The poem opens by establishing its disarmingly casual tone, pitching somewhere between a narrative and dramatic monologue. Though the whole poem is tightly—and virtuosically—controlled in terms of its form, the language is intentionally down-to-earth and even prosaic (as is Larkin's work more generally).
Like a story or diary entry, the poem starts by setting the scene. The poem is set on Whitsun Saturday in mid-1950s United Kingdom. This isn't an arbitrary detail, but a key part of the poem's setup. Because of tax and marriage laws in the U.K. at the time, the Whitsun weekend in May was an advantageous time to get married. It afforded certain tax breaks, and also coincided with a long weekend due the Whitsun bank holiday (Monday). That's why the speaker encounters so many wedding parties on his train journey from the East of England to London.
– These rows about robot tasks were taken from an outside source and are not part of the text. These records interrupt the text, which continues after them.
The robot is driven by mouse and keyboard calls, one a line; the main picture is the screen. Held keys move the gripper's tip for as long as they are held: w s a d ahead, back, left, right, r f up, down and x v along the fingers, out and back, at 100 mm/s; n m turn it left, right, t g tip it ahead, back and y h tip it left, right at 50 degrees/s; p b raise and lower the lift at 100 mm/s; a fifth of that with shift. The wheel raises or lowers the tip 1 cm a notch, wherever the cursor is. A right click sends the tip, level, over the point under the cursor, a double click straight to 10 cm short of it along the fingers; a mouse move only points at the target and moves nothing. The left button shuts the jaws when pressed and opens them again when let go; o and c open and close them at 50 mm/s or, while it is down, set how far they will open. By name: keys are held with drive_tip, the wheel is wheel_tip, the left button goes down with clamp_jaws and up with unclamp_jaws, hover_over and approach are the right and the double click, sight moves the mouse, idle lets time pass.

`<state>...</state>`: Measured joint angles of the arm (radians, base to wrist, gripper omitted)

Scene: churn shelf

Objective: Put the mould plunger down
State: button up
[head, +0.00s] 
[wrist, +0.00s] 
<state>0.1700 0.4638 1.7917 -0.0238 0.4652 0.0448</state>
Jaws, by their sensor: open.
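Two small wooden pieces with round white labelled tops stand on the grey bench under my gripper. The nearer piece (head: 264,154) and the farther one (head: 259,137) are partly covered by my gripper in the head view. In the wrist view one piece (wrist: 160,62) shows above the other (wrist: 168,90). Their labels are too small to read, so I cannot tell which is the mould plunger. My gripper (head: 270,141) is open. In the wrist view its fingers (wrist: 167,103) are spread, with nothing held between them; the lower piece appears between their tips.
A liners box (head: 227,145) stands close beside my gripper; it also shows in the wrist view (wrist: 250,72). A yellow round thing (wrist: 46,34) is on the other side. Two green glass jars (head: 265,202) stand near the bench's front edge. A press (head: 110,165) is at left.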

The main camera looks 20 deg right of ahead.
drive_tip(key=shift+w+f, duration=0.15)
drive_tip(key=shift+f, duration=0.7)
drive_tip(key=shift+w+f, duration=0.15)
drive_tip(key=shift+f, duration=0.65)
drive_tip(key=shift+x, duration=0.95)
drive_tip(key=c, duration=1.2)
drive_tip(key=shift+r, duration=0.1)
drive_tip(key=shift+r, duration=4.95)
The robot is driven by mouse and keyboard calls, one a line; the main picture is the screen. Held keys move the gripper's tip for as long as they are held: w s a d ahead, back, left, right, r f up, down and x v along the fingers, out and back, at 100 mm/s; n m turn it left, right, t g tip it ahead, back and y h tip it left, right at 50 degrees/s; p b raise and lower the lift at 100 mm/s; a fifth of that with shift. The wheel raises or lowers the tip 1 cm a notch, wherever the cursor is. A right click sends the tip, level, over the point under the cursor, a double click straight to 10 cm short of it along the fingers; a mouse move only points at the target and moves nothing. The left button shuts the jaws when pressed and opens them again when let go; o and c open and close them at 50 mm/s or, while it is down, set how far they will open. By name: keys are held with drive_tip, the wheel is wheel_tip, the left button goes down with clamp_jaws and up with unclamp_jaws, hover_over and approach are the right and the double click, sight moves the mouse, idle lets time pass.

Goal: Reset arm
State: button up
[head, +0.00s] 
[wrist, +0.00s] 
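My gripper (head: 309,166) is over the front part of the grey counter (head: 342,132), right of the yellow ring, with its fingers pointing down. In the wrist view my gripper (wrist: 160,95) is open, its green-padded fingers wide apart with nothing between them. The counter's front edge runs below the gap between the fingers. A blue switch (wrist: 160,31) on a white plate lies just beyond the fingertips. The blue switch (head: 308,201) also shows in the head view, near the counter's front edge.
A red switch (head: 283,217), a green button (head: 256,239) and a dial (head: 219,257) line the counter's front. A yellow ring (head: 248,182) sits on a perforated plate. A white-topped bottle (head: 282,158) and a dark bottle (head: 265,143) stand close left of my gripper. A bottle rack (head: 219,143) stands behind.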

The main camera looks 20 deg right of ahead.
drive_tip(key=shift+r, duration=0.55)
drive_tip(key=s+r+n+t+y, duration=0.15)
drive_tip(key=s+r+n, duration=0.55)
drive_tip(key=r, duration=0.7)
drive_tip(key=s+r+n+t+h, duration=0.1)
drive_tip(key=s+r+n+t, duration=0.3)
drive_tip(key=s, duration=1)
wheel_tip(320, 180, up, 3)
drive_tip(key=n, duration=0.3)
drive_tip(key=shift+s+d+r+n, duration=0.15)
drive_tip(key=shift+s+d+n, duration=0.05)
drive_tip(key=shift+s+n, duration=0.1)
Of course, the wedding parties themselves aren't introduced until the third stanza, making them a kind of chance encounter (and subtly undermining the idea of the wedding day as something special and unique).
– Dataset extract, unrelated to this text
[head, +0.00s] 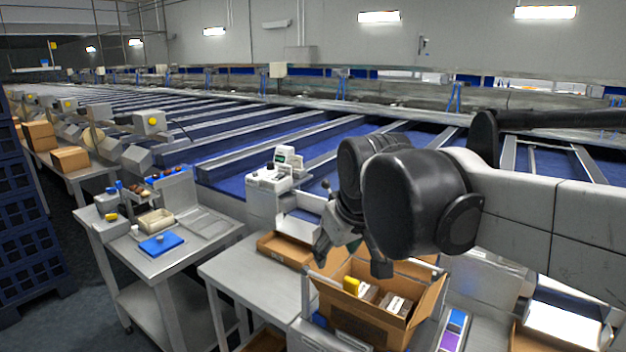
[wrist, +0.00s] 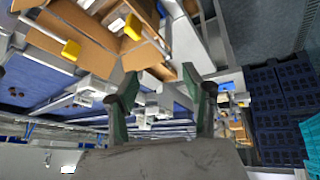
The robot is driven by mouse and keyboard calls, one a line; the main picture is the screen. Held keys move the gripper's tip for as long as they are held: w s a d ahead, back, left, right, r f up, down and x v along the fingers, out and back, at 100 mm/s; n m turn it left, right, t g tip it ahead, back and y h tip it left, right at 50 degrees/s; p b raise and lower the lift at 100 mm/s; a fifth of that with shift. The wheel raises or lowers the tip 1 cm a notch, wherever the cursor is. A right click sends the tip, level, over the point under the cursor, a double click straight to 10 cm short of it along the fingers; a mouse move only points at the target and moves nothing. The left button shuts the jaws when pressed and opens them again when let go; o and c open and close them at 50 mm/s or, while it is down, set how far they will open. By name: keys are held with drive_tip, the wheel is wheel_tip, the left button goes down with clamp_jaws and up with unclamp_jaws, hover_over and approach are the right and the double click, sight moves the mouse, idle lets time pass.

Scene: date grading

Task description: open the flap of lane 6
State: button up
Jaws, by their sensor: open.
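My gripper (head: 350,258) hangs above and beside an open cardboard box (head: 350,322) in the head view. Its two fingers point down and stand apart, with nothing held between them. In the wrist view the dark green fingers of my gripper (wrist: 165,92) are also spread. A yellow grip (head: 351,285) shows at the box; my arm hides part of the area behind. In the wrist view, two yellow grips (wrist: 70,50) stand on pale bars near cardboard. No lane number is readable, so I cannot tell which flap belongs to lane 6.
A white dispenser unit (head: 268,190) stands left of my gripper. A steel cart (head: 150,262) holds a blue tablet (head: 161,244) and small trays. Blue conveyor lanes (head: 225,158) run behind. Blue crates (head: 28,240) are stacked at far left. Floor is clear between crates and cart.

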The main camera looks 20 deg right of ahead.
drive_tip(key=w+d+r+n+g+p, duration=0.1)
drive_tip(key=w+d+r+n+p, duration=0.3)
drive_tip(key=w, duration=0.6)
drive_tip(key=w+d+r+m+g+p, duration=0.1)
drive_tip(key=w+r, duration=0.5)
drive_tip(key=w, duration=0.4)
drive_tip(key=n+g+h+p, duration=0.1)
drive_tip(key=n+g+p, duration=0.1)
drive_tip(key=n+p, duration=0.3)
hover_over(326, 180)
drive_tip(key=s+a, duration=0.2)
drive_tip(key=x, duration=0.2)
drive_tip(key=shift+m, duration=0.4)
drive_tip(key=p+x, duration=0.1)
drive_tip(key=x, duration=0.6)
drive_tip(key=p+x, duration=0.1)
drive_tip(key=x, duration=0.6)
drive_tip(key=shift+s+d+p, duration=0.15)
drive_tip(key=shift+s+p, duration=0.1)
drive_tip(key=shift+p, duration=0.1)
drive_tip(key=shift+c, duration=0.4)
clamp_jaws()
The stanza form used throughout is Larkin's own, but is loosely based on the odes of John Keats. This aspect of the poem is analyzed in more detail in the form section of this guide, but here it's worth acknowledging the way that the second line in each stanza is considerably shorter than the rest (two metrical feet as opposed to five), which helps evoke the push-pull rhythm of a train alternating between acceleration and coming to a stop.
Initially, the train carriage is mostly empty. This helps the poem set up a contrast between the quiet isolation of the speaker and the boisterousness of the wedding—and this contrast provides the poem's vantage point, with the speaker able to comment on the weddings in a detached and observant way. And though there is no "sense / Of being in a hurry," the mention of the date and hour does foreshadow one of the poem's main themes—the relentless passing of time. The diacope (close repetition) in line 5—"all windows down, all cushions hot, all sense"—gives the reader a sense of the uniformity of the train carriages, which again anticipates something the poem develops later: the uniformity of the wedding parties.